Let the marinade do the work to make juicy, flavor packed chicken. Afterwards, you’ll need just 15 minutes to make this easy and delicious stir-fry.
- 1/4 cup + 2 tbsp. Schnucks teriyaki sauce, divided
- 1/4 cup + 1 tbsp. less-sodium soy sauce
- 6 skin-on chicken thighs, deboned by butcher
- 2 tbsp. sesame oil or vegetable oil
- 1 red onion, thinly sliced
- 1 cup julienned carrots
- 8 oz. Schnucks organic sliced mushrooms
- 3 (7-8 oz.) packages stir-fry noodles of choice, prepared according to package
- 3 cups baby spinach
- 2 green onions, sliced, plus more to serve
- sesame seeds, to serve (if desired)
- Combine 1/4 cup teriyaki sauce and 1/4 cup soy sauce in a resealable plastic bag and add chicken. Refrigerate 1-4 hours.
- Position oven rack 8-10 inches from broiler and preheat. Remove chicken from marinade and discard liquid. Arrange skin-side down on a prepared broiler pan and add to oven. Cook until browned and crispy, 8-10 minutes. Flip and cook until skin is crispy and chicken is cooked through, 5-7 more minutes.

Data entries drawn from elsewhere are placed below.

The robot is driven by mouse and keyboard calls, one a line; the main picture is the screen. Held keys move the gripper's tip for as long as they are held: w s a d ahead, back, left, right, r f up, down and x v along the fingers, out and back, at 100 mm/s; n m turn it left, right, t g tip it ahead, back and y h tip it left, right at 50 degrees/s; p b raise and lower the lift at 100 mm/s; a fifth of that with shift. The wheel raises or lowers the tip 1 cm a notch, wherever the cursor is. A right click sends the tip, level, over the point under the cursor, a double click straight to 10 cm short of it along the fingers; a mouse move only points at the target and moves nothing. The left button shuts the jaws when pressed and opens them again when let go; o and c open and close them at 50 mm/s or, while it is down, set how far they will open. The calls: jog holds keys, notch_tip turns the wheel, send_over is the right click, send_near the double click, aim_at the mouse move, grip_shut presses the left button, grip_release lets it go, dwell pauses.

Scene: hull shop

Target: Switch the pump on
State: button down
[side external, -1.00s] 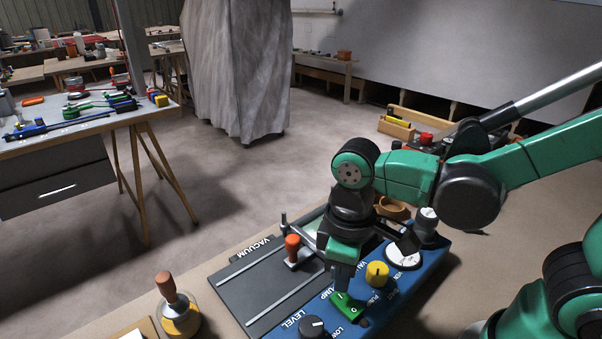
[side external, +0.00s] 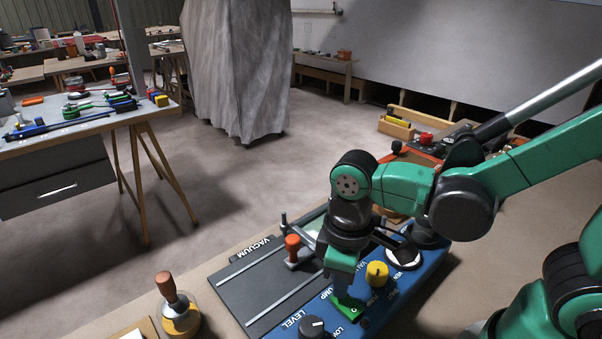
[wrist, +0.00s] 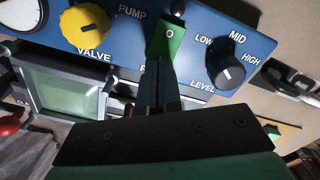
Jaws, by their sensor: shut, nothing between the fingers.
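The pump switch is a green rocker on the blue control panel, beside the PUMP lettering. In the wrist view its O end (wrist: 169,34) faces up and shows clear. My gripper (wrist: 160,72) is shut and empty, with its fingertips at the other end of the rocker, hiding that end. In the side view the green rocker (side external: 346,309) shows just under my gripper (side external: 346,295). The fingertips look touching or very close to it. I cannot tell which way the rocker is tilted.
A yellow valve knob (side external: 377,274) sits close beside the rocker. A red-orange handled lever (side external: 292,246) stands on the dark vacuum plate. A wooden-handled tool (side external: 171,296) stands at left.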

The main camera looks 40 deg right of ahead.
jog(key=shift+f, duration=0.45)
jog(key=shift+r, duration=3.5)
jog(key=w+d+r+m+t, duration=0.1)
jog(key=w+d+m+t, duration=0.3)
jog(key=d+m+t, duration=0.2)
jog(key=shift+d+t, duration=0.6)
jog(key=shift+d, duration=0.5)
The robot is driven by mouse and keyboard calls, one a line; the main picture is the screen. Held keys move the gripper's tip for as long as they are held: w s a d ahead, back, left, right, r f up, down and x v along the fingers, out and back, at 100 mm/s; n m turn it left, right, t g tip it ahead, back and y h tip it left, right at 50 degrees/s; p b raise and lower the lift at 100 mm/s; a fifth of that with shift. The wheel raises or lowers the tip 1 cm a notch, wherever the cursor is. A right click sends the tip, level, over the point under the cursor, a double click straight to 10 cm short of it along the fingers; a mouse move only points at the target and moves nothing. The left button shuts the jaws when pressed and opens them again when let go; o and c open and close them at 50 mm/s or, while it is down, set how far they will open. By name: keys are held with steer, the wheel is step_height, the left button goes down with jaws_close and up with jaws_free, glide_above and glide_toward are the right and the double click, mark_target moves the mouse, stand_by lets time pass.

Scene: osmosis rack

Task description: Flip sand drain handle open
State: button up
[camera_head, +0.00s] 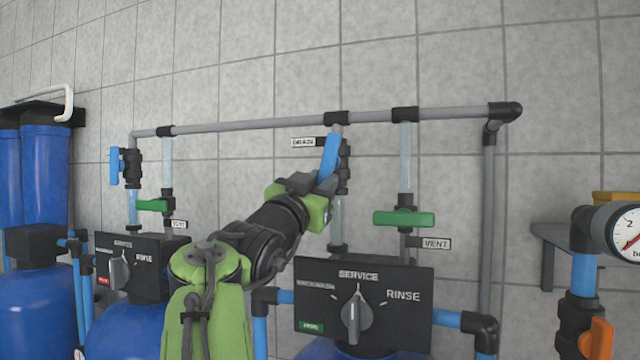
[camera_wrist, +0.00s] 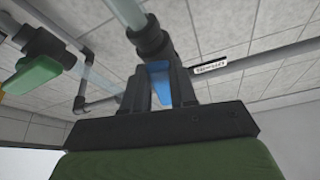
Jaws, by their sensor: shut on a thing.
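The blue drain handle (camera_head: 329,157) is on the pipe under the DRAIN label (camera_head: 304,142), in the middle of the head view. It is tilted, its top leaning slightly right. My gripper (camera_head: 318,183) is shut on the lower part of this handle. In the wrist view the blue handle (camera_wrist: 159,82) shows between the two dark fingers of my gripper (camera_wrist: 172,88). The dark valve body (camera_head: 344,165) is partly hidden behind the handle and gripper.
A green vent handle (camera_head: 404,218) lies level to the right, above a black control panel (camera_head: 363,305) with a dial. Another blue handle (camera_head: 115,166) stands upright at left, near a green one (camera_head: 152,205). A grey pipe (camera_head: 260,124) runs across above.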

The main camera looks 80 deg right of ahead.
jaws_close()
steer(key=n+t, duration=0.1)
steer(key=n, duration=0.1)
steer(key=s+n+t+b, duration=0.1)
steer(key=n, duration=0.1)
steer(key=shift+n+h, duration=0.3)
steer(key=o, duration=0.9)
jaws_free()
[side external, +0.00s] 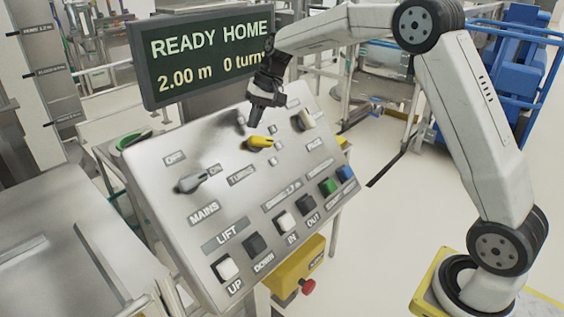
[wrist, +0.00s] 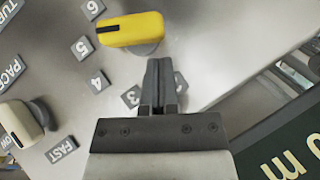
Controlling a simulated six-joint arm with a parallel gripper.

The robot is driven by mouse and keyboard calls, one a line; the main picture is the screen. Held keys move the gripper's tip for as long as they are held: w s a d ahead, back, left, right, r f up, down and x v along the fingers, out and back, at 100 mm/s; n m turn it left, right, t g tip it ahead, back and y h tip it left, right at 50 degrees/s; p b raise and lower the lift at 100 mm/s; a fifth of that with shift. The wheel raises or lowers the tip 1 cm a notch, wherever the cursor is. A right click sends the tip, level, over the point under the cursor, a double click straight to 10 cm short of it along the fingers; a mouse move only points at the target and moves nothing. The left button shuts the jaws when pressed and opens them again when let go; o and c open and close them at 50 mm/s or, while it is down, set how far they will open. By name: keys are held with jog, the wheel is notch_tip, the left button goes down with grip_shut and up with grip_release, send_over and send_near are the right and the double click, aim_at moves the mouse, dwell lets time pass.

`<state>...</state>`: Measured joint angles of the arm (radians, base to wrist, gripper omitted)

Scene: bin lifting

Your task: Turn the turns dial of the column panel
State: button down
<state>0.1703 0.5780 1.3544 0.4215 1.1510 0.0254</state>
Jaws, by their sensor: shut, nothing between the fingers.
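The turns dial (side external: 260,143) is a yellow bar-shaped knob on the sloping grey column panel (side external: 148,170). In the wrist view the yellow dial (wrist: 131,30) lies just beyond my fingertips and a little to their left, with number plates around it. My gripper (side external: 256,122) is over the panel's upper part, just above the dial in the side view. In the wrist view my gripper (wrist: 159,62) has its fingers together with nothing between them. The fingers look apart from the dial. They cover part of the number plates below it.
A cream pace knob (side external: 306,120) is to the dial's right, and a grey mains switch (side external: 192,181) to its left. Several push buttons (side external: 285,221) line the lower panel. A display (side external: 205,58) behind the panel reads READY HOME, 2.00 m and 0 turns.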

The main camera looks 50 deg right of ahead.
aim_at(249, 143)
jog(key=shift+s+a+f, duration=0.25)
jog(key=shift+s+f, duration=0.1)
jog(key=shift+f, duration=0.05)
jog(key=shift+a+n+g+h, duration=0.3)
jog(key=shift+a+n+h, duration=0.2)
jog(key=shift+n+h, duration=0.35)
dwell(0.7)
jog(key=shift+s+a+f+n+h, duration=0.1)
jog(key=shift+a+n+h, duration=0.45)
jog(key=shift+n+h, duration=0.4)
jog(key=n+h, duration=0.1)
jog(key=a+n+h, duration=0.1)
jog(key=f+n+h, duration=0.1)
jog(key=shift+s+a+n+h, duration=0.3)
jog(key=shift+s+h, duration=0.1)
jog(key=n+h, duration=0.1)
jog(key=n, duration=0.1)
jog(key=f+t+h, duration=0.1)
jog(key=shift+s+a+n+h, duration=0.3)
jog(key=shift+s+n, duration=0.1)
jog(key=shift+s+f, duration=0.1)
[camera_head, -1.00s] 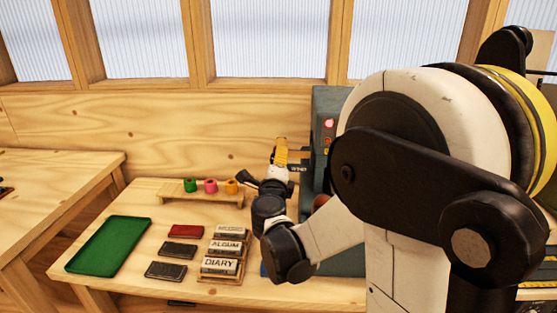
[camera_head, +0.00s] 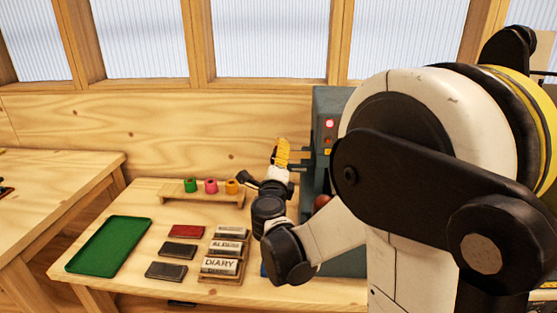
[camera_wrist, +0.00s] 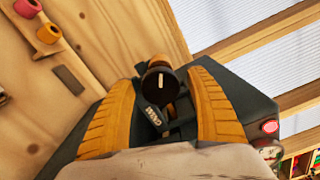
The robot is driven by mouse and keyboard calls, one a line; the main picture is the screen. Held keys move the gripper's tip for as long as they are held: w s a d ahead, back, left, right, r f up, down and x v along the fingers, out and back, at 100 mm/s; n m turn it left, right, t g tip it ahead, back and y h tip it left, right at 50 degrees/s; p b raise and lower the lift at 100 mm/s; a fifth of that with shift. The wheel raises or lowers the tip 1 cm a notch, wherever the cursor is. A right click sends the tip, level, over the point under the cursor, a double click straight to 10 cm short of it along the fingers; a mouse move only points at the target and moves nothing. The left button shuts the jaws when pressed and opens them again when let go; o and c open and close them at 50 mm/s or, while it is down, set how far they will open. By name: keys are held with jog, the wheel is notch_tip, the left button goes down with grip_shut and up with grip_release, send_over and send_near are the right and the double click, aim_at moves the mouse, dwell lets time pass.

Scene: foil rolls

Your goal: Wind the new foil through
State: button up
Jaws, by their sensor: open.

- Meanwhile, heat oil in a large skillet over medium-high heat. Add onion, carrot and mushrooms to skillet and sauté until softened, 5-7 minutes. Add remaining ingredients and sauté until spinach has wilted, 2-3 more minutes.
- Slice chicken and serve over noodle mixture. Top with sesame seeds and more green onion, if desired.
Ask Your Butcher
Ask to remove the bones from fresh, skin-on chicken thighs.